À son retour au Québec, il a entendu la chanson pour la première fois, dans la voiture qui le ramenait de l’aéroport.
« J’ai pensé que c’était écrit pour moi mais en fait, c’est universel. Quand les chansons sont fortes et puissantes, on se sent happé.»
Dans une chanson, Dédé dit qu’il est « jaloux de la profondeur des malheureux ». « C’est drôle, dit le comédien, parce que ses paroles sont extrêmement profondes… »
Changer l’image
Avec ce spectacle, Vander souhaite montrer une autre facette du leader des Colocs. « Y’a une image de Dédé qui est véhiculée, c’est cette longue descente aux enfers, pis c’était pas ça. C’était vraiment pas ça. »

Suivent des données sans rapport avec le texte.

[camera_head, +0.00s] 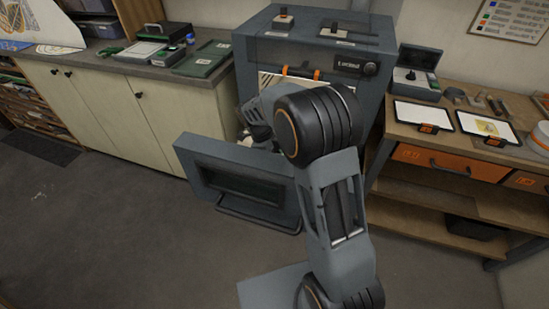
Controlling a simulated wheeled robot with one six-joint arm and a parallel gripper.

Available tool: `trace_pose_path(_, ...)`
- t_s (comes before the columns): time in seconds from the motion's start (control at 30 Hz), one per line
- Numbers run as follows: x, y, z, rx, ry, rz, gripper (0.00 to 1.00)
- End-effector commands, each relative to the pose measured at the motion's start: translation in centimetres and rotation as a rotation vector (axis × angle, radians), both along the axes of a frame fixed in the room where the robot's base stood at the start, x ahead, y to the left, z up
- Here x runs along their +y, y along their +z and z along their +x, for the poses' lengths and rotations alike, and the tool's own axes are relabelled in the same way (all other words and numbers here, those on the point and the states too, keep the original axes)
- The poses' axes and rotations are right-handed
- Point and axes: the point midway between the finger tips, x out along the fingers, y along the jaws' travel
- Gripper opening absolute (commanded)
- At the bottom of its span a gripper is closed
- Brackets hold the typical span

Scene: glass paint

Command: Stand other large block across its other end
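The grey kiln (255,50) stands at the back middle with its front door (240,190) swung down open. My arm crosses in front of the opening and hides most of the inside. My gripper end (258,118) is at the left side of the opening, just above the door. Its fingers cannot be made out, so open or shut does not show. A small pale patch (245,139) shows below it, too small to identify. No large block can be made out; any inside the kiln are hidden by my arm.
A cream cabinet (110,110) with trays and a green mat (205,58) on top stands at left. At right is a wooden bench (460,130) with two white tablets (423,115) and an orange drawer (450,160). Grey floor (100,230) in front is clear.

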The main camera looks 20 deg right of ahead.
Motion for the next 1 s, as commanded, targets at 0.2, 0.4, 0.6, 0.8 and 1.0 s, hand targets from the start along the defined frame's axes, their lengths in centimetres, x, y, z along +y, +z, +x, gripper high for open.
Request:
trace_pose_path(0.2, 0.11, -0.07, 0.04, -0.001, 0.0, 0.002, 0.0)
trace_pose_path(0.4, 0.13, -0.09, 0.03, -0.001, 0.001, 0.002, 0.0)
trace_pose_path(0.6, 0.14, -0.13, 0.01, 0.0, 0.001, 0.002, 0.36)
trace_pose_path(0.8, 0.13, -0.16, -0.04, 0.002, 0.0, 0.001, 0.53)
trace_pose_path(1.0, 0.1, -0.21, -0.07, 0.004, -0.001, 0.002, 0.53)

Généreux, travaillant, créateur-boulimique, Fortin était un vrai gars de gang. « Quand Dédé avait une idée loufoque, y’avait toujours 50 personnes autour de lui pour le suivre! »
Et pas que des musiciens, mais aussi du monde qui faisait ses vidéos, qui lui faisait des origamis…
« Je pense qu’après (la musique), Dédé aurait eu une carrière de cinéaste. Il avait ça en lui, et il avait aussi envie de faire autre chose… »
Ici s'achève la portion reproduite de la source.